The second technology thrust was the continuation of tether technology development to gain experience in the deployment and control of such long structures in space.
Third was the introduction of lightweight, composite structural materials to the general construction industry for the development of taller towers and buildings. "Buildings and towers can be constructed many kilometers high today using conventional construction materials and methods," said Smitherman. "There simply has not been a demonstrated need to do this that justifies the expense." Better materials may reduce the costs and make larger structures economical.

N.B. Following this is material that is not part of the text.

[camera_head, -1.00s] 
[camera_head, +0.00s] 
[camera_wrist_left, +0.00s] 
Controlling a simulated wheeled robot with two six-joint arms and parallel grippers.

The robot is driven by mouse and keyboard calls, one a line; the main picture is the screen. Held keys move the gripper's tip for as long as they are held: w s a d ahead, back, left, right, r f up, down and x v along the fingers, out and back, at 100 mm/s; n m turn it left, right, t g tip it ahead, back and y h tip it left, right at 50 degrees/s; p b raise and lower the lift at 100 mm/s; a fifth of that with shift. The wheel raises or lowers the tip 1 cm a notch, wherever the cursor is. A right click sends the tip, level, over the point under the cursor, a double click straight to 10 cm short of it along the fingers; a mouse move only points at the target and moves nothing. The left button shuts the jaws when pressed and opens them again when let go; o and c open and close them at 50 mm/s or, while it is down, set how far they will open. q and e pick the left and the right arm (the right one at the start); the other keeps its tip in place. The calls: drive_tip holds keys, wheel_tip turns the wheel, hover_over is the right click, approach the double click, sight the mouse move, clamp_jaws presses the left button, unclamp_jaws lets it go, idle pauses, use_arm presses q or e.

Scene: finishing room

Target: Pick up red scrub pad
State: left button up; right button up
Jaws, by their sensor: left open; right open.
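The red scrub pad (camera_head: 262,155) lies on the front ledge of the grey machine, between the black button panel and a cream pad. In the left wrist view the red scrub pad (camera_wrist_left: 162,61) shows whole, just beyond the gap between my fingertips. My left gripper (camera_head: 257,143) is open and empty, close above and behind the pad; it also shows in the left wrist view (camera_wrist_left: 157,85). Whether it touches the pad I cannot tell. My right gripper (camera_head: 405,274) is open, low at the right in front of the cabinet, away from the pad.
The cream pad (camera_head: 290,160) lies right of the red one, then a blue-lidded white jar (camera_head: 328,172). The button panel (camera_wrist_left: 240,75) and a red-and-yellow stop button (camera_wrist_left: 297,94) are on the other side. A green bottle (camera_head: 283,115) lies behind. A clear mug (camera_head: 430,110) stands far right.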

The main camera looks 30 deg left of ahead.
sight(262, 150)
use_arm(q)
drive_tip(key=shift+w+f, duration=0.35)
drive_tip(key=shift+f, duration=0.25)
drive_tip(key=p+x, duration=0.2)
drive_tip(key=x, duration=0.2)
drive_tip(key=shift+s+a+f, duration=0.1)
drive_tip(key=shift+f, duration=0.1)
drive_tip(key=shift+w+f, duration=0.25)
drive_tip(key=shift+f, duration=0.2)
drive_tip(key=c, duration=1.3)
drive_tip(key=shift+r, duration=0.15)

Fourth was the development of high-speed, electromagnetic propulsion for mass-transportation systems, launch systems, launch assist systems and high-velocity launch rails. These are, basically, higher speed versions of the trams now used at airports to carry passengers between terminals. They would float above the track, propelled by magnets, using no moving parts. This feature would allow the space elevator to attain high vehicle speeds without the wear and tear that wheeled vehicles would put on the structure.
Left: A computer model of a maglev -- or magnetically levitated -- launch vehicle. Maglev technologies are essential for future space elevators. [more information]
Fifth was the development of transportation, utility and facility infrastructures to support space construction and industrial development from Earth out to GEO. The high cost of constructing a space elevator can only be justified by high usage, by both passengers and payload, tourists and space dwellers.
During a speech he once gave, someone in the audience asked Arthur C. Clarke when the space elevator would become a reality.
"Clarke answered, 'Probably about 50 years after everybody quits laughing,'" related Pearson. "He's got a point. Once you stop dismissing something as unattainable, then you start working on its development. This is exciting!"